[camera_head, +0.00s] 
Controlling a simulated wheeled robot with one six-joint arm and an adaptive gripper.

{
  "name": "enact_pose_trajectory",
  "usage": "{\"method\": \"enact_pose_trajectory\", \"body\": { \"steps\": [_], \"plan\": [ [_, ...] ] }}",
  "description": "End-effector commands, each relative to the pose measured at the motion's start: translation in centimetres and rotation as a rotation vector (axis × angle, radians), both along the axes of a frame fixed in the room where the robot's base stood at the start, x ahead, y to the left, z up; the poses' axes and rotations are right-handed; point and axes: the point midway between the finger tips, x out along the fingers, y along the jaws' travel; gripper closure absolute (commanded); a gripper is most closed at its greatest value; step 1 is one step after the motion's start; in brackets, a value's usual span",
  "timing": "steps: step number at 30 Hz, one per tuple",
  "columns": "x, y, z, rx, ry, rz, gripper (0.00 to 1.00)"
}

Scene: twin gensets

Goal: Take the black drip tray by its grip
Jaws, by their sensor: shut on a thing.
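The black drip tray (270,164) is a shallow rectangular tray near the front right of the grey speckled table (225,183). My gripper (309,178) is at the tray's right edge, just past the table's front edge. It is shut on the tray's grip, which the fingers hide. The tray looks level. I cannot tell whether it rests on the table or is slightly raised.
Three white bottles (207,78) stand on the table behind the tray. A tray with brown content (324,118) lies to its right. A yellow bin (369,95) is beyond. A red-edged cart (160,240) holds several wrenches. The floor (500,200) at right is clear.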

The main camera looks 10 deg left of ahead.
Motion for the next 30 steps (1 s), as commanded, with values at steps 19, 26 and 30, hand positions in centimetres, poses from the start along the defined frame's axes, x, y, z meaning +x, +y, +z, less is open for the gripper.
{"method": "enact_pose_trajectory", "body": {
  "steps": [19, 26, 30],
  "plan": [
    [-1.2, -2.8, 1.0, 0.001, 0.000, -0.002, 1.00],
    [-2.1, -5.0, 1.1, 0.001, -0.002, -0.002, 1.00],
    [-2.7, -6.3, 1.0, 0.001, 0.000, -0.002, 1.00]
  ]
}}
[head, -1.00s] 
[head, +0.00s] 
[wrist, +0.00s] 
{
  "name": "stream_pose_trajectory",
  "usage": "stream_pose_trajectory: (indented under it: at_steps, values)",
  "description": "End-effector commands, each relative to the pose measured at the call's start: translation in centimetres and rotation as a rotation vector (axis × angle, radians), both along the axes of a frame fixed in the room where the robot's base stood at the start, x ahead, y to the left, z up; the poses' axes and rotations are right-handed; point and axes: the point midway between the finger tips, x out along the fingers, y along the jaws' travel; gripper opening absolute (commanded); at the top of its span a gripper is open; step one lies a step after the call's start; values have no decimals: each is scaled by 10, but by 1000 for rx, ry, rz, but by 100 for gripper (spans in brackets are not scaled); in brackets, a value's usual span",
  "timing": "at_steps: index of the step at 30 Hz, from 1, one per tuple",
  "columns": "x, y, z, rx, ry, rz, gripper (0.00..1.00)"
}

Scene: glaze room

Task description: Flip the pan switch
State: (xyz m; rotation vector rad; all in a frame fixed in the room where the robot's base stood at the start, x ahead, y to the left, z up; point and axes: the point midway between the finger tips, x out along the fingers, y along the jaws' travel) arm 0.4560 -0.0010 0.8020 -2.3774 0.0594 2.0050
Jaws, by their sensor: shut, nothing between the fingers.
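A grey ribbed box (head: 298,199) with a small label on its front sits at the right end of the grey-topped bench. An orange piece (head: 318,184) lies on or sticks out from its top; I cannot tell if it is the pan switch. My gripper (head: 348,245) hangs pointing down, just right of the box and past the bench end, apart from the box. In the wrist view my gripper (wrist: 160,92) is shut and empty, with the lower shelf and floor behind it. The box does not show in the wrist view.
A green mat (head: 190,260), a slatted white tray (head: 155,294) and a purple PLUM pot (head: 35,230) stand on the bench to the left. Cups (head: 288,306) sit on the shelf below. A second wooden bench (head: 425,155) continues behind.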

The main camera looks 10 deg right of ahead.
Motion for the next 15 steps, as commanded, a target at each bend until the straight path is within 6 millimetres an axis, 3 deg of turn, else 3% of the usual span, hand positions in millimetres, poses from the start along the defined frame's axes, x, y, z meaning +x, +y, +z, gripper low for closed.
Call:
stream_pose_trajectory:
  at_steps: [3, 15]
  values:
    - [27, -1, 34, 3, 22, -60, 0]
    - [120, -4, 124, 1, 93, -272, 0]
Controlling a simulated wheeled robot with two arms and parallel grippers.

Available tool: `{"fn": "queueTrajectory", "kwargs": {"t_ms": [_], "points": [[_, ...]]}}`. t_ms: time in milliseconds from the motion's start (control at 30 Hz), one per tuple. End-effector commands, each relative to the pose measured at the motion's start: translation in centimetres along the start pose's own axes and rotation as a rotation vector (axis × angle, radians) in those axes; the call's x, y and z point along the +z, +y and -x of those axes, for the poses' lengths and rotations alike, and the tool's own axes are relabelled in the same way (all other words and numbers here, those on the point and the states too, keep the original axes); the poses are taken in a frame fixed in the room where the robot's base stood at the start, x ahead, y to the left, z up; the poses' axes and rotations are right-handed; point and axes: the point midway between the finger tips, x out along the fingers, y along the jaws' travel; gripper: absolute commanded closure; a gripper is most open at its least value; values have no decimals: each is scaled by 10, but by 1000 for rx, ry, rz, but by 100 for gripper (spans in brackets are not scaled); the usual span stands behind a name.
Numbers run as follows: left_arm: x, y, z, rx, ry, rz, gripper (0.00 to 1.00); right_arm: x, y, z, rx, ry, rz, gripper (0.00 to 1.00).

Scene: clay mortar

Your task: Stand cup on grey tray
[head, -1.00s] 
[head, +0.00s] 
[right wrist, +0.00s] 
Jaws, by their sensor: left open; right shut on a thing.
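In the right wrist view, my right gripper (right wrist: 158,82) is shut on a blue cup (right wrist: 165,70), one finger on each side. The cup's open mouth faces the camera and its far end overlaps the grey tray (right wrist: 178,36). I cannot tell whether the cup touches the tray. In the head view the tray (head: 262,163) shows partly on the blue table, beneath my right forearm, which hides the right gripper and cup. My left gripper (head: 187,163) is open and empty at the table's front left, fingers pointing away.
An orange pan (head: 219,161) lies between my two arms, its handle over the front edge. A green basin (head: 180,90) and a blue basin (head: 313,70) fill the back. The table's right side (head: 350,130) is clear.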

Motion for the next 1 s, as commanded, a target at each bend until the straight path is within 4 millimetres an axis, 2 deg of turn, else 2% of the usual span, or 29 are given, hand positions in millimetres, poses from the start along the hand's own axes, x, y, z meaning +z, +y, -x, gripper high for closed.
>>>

——

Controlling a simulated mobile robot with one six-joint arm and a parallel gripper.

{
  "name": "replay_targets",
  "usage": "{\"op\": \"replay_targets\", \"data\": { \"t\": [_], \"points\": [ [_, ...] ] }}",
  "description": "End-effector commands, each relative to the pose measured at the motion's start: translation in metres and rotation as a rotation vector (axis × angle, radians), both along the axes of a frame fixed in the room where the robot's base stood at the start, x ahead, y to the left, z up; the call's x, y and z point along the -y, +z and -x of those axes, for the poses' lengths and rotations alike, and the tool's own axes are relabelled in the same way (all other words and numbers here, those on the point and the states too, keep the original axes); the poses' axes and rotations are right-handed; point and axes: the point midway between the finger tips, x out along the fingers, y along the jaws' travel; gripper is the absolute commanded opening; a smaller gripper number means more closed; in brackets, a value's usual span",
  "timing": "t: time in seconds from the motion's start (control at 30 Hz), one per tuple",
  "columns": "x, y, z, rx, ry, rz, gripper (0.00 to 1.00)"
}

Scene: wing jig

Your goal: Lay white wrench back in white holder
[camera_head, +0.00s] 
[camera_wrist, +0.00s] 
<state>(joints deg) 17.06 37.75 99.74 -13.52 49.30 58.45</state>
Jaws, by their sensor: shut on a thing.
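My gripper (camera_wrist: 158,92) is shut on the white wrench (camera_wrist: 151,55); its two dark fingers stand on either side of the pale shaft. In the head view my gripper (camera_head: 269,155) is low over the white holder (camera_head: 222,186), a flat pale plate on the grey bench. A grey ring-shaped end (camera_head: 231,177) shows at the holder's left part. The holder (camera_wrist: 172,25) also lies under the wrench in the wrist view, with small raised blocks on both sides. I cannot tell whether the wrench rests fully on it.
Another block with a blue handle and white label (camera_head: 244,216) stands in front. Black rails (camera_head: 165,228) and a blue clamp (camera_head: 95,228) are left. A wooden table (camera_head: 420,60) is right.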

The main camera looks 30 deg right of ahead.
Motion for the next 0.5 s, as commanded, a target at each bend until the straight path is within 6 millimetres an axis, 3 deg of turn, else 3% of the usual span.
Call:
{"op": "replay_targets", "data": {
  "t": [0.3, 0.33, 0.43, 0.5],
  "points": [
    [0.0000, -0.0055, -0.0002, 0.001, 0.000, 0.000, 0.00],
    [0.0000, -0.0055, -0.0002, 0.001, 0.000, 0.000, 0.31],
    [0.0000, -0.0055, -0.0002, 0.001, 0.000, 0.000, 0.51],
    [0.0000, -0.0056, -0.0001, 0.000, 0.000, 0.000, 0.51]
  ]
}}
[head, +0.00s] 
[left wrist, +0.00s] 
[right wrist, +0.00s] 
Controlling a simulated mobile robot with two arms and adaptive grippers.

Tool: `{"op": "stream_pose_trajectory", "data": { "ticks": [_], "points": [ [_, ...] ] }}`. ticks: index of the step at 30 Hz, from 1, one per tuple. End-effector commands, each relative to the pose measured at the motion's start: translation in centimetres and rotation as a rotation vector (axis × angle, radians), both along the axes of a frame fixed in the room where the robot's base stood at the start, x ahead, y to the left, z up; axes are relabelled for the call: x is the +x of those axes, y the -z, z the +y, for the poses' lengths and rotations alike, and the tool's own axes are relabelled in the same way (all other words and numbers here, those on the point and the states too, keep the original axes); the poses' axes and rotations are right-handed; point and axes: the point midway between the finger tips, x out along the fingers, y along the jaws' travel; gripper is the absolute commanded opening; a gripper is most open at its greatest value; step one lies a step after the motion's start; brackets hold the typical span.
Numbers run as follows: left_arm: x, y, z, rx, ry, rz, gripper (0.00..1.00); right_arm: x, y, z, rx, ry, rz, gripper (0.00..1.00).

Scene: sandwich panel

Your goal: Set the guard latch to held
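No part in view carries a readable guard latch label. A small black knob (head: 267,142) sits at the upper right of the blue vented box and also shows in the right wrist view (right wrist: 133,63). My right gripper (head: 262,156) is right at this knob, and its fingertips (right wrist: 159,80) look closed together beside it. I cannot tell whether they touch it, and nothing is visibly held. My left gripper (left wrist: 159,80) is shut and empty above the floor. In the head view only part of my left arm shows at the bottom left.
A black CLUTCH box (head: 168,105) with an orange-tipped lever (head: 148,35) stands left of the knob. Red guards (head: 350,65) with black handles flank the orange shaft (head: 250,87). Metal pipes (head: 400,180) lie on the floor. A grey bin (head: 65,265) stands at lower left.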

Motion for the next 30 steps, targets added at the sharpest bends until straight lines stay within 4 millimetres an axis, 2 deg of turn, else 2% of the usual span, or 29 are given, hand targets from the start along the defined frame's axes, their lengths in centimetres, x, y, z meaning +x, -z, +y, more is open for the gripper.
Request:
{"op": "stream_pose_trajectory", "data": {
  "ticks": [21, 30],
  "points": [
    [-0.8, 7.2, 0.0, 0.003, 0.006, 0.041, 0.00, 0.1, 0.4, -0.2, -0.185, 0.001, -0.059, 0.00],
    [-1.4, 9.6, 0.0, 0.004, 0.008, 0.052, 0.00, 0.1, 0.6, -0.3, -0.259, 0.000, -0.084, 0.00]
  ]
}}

——

§ WHAT THE TASK REQUIRES: Reproduce only the lines from the one containing "The main camera looks 10 deg right of ahead." through the one containing "Controlling a simulated wheeled robot with two", inclusive of both.

§ TASK RESPONSE:
The main camera looks 10 deg right of ahead.
Motion for the next 15 steps, as commanded, a target at each bend until the straight path is within 6 millimetres an axis, 3 deg of turn, else 3% of the usual span, hand positions in millimetres, poses from the start along the defined frame's axes, x, y, z meaning +x, +y, +z, gripper low for closed.
Call:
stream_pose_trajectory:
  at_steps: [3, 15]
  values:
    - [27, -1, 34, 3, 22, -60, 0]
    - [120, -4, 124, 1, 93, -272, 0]
Controlling a simulated wheeled robot with two arms and parallel grippers.

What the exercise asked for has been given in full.